Investing.com - Bitcoin and other major digital coin prices dropped on Wednesday in Asia, after a mild recovery the day before. News on crypto regulations continued to be in focus, with South Africa’s central bank calling for tighter oversight as digital assets could be linked to criminal activity.
Bitcoin, the world’s largest digital coin, lost 1.81% to $3,577.4 by 12:58 AM ET (06:58 GMT).
Ethereum slid 6.59% to $119.4, XRP was down 1.86% to $0.32346, and Litecoin dropped 3.66% to $30.767.
On January 15, the South African Reserved Bank proposed tougher regulations, instead of a ban, on cryptocurrencies. The bank published a consultation paper to solicit opinion until February 15.
“In order to achieve anti-money laundering/combating the financing of terrorism (AML/CFT) requirements, more specific requirements will be necessary in line with the recent amendments to the Financial Action Task Force (FATF) Recommendations,” the paper read, adding that “regulatory action should not be delayed.”
The move came as FATF, the global money-laundering regulator, is expected to release rules on the oversight of cryptocurrencies by June 2019.
In South Africa, the proposed rules require all cryptocurrency asset trading platforms, custodial service providers, and payment service providers to register with the authorities and comply with the AML/CFT provisions of the Financial Intelligence Centre Act.
Cryptocurrency service providers should also monitor user transactions, especially large transactions that could be related to terrorism.
With that said, South Africa currently has no plans to ban the buying, selling or holding of crypto assets, or crypto assets for payments.

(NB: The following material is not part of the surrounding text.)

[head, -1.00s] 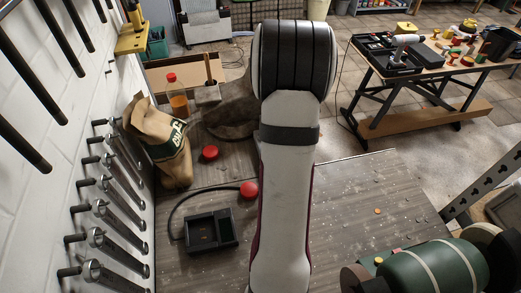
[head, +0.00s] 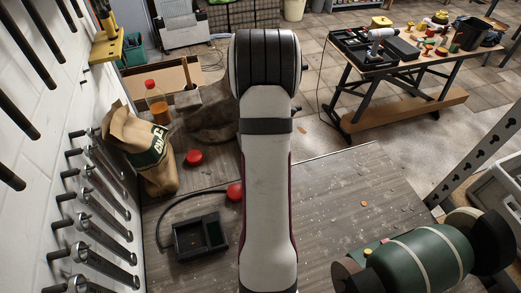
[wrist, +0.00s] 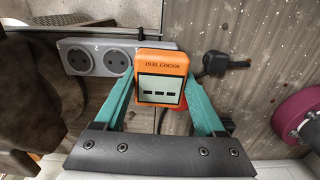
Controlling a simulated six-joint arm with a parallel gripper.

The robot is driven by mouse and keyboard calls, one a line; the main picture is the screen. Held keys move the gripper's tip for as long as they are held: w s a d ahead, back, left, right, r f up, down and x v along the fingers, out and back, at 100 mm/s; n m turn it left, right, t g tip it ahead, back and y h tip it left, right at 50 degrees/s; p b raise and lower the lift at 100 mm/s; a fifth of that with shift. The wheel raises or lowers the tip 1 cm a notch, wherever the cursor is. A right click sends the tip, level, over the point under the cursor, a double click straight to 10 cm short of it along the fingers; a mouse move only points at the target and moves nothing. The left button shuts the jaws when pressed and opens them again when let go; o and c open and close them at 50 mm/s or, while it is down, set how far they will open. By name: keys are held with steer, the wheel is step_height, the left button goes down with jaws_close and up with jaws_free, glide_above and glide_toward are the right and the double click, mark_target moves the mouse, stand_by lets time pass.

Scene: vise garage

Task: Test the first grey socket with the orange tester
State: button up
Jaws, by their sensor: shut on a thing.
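The orange tester (wrist: 174,60), with a pale display showing dashes, is between the teal fingers of my gripper (wrist: 160,82) in the wrist view. My gripper is shut on it. A grey socket strip (wrist: 73,68) lies just left of and beyond the tester. Two round sockets show on it, a left socket (wrist: 80,60) and a right socket (wrist: 116,61). The tester overlaps the strip's right end in the picture, so anything there is hidden. I cannot tell whether tester and strip touch. In the head view my arm hides the gripper, tester and strip.
A black tray (head: 177,243), red round pieces (head: 193,157), a paper bag (head: 145,160) and an orange bottle (head: 157,105) are left of my arm. A green grinder (head: 420,260) stands at right. A black plug (wrist: 220,65) lies right of the tester. The bench right of my arm is mostly clear.

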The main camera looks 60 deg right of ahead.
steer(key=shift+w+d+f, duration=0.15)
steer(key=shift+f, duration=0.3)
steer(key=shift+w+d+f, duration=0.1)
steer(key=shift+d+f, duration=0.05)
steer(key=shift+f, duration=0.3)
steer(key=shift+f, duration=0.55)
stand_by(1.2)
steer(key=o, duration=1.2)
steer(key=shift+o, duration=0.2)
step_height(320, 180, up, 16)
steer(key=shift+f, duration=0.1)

Although regulators worldwide have expressed concern about the potential use of cryptocurrencies for criminal activities, authorities in the Marshall Islands seem to be undeterred.
The island nation is developing its national cryptocurrency known as Sovereign (SOV), which could be launched this year. The team behind the digital coin said last week that it had made “significant progress in finding partners, investors, and developers” to realise the project.
Major financial bodies such as the International Monetary Fund and the U.S. Treasury Department have criticised the project, warning of “potential costs arising from economic, reputational, AML/CFT, and governance risks.”